Set exercise:
Quote the listing below in its entirety, omitting every image.

Given data:
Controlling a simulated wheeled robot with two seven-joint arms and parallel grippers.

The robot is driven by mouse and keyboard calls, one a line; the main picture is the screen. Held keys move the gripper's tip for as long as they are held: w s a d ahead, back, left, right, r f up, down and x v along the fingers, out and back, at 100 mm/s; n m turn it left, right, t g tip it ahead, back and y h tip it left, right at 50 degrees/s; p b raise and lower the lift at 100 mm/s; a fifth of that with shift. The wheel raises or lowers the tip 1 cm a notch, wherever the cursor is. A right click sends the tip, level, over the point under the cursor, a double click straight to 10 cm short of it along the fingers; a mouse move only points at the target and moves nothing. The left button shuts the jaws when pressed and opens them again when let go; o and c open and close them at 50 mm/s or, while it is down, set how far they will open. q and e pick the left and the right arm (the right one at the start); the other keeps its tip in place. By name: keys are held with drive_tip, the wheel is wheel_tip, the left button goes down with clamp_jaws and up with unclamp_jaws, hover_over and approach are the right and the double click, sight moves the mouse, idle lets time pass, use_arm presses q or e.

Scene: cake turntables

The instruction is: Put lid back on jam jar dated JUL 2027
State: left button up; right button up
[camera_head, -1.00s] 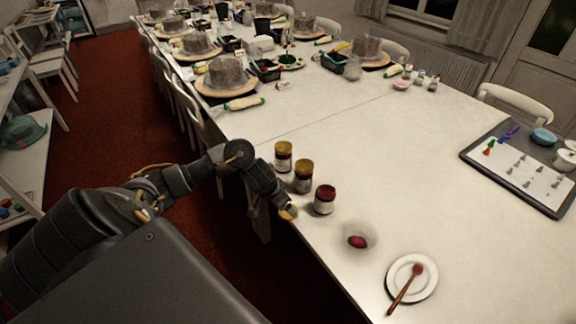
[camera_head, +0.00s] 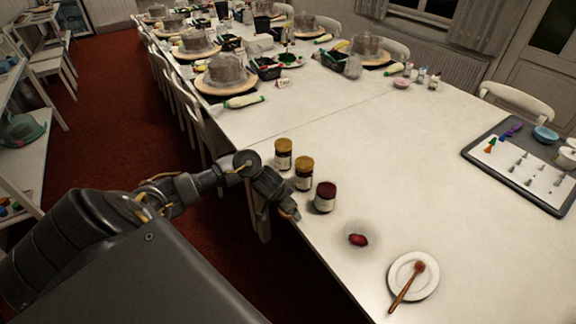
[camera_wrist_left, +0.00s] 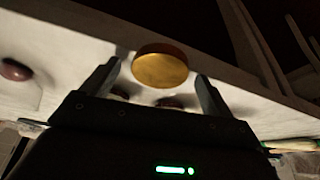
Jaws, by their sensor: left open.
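Three jam jars stand in a row near the table edge in the head view: two with gold tops, the far one (camera_head: 283,154) and the middle one (camera_head: 304,174), and a dark red one (camera_head: 325,198) nearest me. Their label dates are too small to read. A small dark red object (camera_head: 358,240), perhaps a lid, lies on the table to their right. My left gripper (camera_head: 291,212) is at the table edge, left of the dark red jar. In the left wrist view its fingers are open, with a round gold lid (camera_wrist_left: 160,69) between or just beyond them; contact cannot be told.
A white plate with a brush (camera_head: 413,276) is at the near right. A grey tray of piping tips (camera_head: 525,170) lies at the right. Cakes on turntables (camera_head: 222,78) fill the far end. Chairs (camera_head: 190,115) line the left edge. The table's middle is clear.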

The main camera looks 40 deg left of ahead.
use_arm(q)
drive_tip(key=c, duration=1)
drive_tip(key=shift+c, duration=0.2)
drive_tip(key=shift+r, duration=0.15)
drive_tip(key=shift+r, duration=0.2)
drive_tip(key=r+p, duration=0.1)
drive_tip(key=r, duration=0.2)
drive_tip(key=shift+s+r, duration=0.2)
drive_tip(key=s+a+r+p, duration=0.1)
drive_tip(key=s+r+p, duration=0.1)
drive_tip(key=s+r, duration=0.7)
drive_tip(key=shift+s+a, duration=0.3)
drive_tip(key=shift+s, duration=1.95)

The output:
Controlling a simulated wheeled robot with two seven-joint arms and parallel grippers.

The robot is driven by mouse and keyboard calls, one a line; the main picture is the screen. Held keys move the gripper's tip for as long as they are held: w s a d ahead, back, left, right, r f up, down and x v along the fingers, out and back, at 100 mm/s; n m turn it left, right, t g tip it ahead, back and y h tip it left, right at 50 degrees/s; p b raise and lower the lift at 100 mm/s; a fifth of that with shift. The wheel raises or lowers the tip 1 cm a notch, wherever the cursor is. A right click sends the tip, level, over the point under the cursor, a double click straight to 10 cm short of it along the fingers; a mouse move only points at the target and moves nothing. The left button shuts the jaws when pressed and opens them again when let go; o and c open and close them at 50 mm/s or, while it is down, set how far they will open. q and e pick the left and the right arm (the right one at the start); the other keeps its tip in place. By name: keys are held with drive_tip, the wheel is wheel_tip, the left button goes down with clamp_jaws and up with unclamp_jaws, hover_over and approach are the right and the double click, sight moves the mouse, idle lets time pass, use_arm presses q or e.

Scene: cake turntables

The instruction is: Put lid back on jam jar dated JUL 2027
State: left button up; right button up
[camera_head, -1.00s] 
[camera_head, +0.00s] 
[camera_wrist_left, +0.00s] 
Jaws, by their sensor: left open.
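Three jam jars stand in a row near the table edge in the head view: two with gold tops, the far one (camera_head: 283,154) and the middle one (camera_head: 304,174), and a dark red one (camera_head: 325,198) nearest me. Their label dates are too small to read. A small dark red object (camera_head: 358,240), perhaps a lid, lies on the table to their right. My left gripper (camera_head: 291,212) is at the table edge, left of the dark red jar. In the left wrist view its fingers are open, with a round gold lid (camera_wrist_left: 160,69) between or just beyond them; contact cannot be told.
A white plate with a brush (camera_head: 413,276) is at the near right. A grey tray of piping tips (camera_head: 525,170) lies at the right. Cakes on turntables (camera_head: 222,78) fill the far end. Chairs (camera_head: 190,115) line the left edge. The table's middle is clear.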

The main camera looks 40 deg left of ahead.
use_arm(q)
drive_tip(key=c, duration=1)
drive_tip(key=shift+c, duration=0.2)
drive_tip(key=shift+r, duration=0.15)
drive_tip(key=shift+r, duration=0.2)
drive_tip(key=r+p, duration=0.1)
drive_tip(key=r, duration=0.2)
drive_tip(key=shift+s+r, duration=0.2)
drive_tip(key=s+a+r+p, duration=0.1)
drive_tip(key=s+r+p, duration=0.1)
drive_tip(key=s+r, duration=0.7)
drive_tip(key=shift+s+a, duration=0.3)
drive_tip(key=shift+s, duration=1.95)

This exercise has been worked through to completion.